Другой путь и, по-моему, единственно правильный — это теперь же начинать внедрять в массы интерес к науке. Но для того, чтобы поднять этот интерес в стране, надо вести самую энергичную пропаганду науки в массах. Я думаю, если бы значительная часть сумм, отпускаемых на науку, теперь же была потрачена на эту пропаганду, то лет через 5—10 это возместилось бы поднятием всего уровня науки в Союзе.

Боюсь, что мои коллеги ученые такой мой взгляд не разделят, и поэтому я пишу об этом Вам, как руководителю партии, так как мне кажется, что Вы скорее почувствуете правоту этих взглядов.

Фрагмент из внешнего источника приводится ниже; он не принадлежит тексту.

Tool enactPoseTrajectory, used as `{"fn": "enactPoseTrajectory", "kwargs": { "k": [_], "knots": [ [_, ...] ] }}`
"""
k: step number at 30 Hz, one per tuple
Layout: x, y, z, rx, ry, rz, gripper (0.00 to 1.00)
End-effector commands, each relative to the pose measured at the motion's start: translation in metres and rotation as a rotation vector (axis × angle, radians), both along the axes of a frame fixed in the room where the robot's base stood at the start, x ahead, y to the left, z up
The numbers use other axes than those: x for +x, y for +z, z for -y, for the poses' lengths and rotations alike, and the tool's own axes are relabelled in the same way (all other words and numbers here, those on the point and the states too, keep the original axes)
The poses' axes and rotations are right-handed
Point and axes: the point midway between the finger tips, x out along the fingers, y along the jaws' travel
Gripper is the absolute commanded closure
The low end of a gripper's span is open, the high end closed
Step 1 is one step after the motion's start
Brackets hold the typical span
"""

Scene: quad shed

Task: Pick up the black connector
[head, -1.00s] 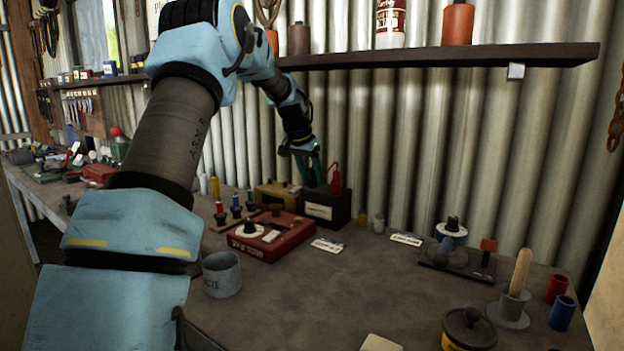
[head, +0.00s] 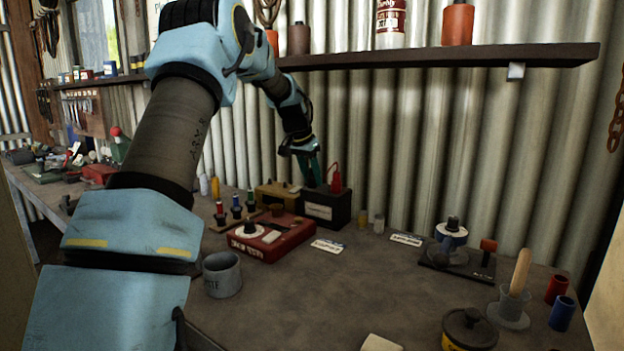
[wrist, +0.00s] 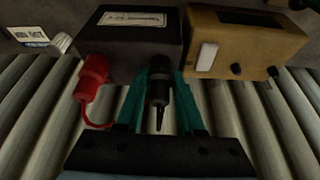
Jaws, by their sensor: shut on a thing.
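The black connector (wrist: 158,92) sits between the two teal fingers of my gripper (wrist: 161,90) in the wrist view, at the edge of a black box (wrist: 130,50). My gripper is shut on it. In the head view my gripper (head: 313,171) is at the back of the bench, at the left end of the black box (head: 326,207); the connector cannot be made out there. I cannot tell whether it is still seated on the box.
A red connector with a cord (wrist: 92,75) is on the same box, beside my gripper. A tan box (wrist: 247,45) stands close on the other side. A red test box (head: 270,238) is in front. The corrugated wall (head: 420,140) is right behind, and a shelf (head: 440,56) hangs above.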

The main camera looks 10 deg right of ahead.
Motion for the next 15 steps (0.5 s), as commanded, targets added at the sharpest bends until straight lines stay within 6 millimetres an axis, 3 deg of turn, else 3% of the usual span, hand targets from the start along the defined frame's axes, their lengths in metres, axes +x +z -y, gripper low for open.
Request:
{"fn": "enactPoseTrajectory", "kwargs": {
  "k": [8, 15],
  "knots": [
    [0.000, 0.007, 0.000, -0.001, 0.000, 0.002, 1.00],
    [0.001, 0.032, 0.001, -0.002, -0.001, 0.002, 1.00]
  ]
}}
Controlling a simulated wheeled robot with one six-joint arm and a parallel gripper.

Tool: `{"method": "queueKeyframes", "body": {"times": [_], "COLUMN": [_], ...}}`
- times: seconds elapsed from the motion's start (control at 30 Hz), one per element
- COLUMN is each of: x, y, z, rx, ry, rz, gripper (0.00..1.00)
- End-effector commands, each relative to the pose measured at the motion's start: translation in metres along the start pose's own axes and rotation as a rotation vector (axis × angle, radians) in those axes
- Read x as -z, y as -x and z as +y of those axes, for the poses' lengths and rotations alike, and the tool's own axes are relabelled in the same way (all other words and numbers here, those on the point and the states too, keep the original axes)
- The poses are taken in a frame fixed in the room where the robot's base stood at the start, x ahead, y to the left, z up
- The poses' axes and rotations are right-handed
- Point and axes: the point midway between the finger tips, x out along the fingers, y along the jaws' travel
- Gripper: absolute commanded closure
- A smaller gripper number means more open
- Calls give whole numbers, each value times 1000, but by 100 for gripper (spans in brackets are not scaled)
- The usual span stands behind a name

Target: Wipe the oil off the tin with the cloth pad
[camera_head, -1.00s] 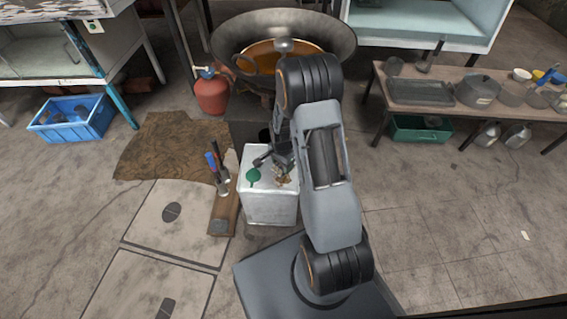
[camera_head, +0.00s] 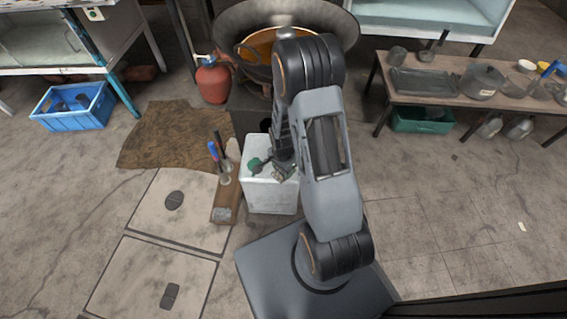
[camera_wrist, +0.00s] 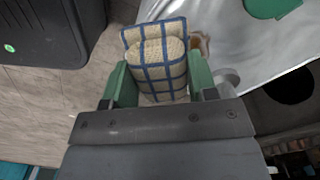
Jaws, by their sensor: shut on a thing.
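The tin (camera_head: 271,198) is a pale silver square can standing on the floor in front of my base. It has a green cap (camera_head: 255,165) on its top, which also shows in the wrist view (camera_wrist: 268,7). My gripper (camera_wrist: 160,85) has green fingers shut on the cloth pad (camera_wrist: 158,65), a beige pad with blue grid lines. In the head view my gripper (camera_head: 284,170) is over the right part of the tin's top. A small brown patch (camera_wrist: 201,42) shows beside the pad. I cannot tell whether the pad touches the tin.
A plank (camera_head: 225,205) with a cup of tools stands left of the tin. A large pan (camera_head: 232,22) of orange liquid is behind it, with a red gas bottle (camera_head: 212,82) at its left. A low bench (camera_head: 430,102) with pots stands at right.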

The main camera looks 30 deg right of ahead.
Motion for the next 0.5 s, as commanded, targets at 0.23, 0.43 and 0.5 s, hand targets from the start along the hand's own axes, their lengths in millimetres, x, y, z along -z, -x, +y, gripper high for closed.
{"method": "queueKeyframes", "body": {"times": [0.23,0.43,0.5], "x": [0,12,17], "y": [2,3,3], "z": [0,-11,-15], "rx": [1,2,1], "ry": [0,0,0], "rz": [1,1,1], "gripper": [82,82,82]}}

У нас, конечно, делается кое-что по организации пропаганды науки в стране, но это очень мало и очень слабо, даже по сравнению с Западом. Я же предлагаю перенести сюда центр внимания.

Задача, мне кажется, ясна: надо воспитать в массах интерес к науке, показать значение ее для прогресса. Я думаю, что это нетрудно, так как у нас в массах заложен большой естественный интерес к науке, который не меньше интереса к театру. Этот интерес к науке можно показать на многих примерах. С какой охотой у нас слушают популярные лекции, читают популярные статьи, посещают <...> научные выставки и пр. Этот интерес к науке у нас далеко не удовлетворяется, и мы очень отстали от европейских стран в этой работе, и еще хуже то, что значение ее у нас недостаточно понимается. В капиталистических странах уделяется очень много внимания научной пропаганде. В Англии эта работа особенно широко развита, и я думаю, что этим в значительной степени объясняется <...> исключительно высокий уровень ее науки.

Англия еще сто лет тому назад создала специальные общества популяризации науки — Королевский институт и Британскую ассоциацию для распространения науки. Ее музеи — Британский, Кенсингтонский[79] — наиболее значительные в мире, в ее прессе, более чем в [прессе] других [стран], уделяется места для науки и научной жизни. Такая политика вызвана целым рядом обстоятельств, и, по-видимому, главное из них то, что вся английская наука существует и всегда существовала на частные пожертвования. Таким путем собираются очень большие суммы, и, очевидно, успешно это делать только возможно, если в стране существует широкий интерес к науке.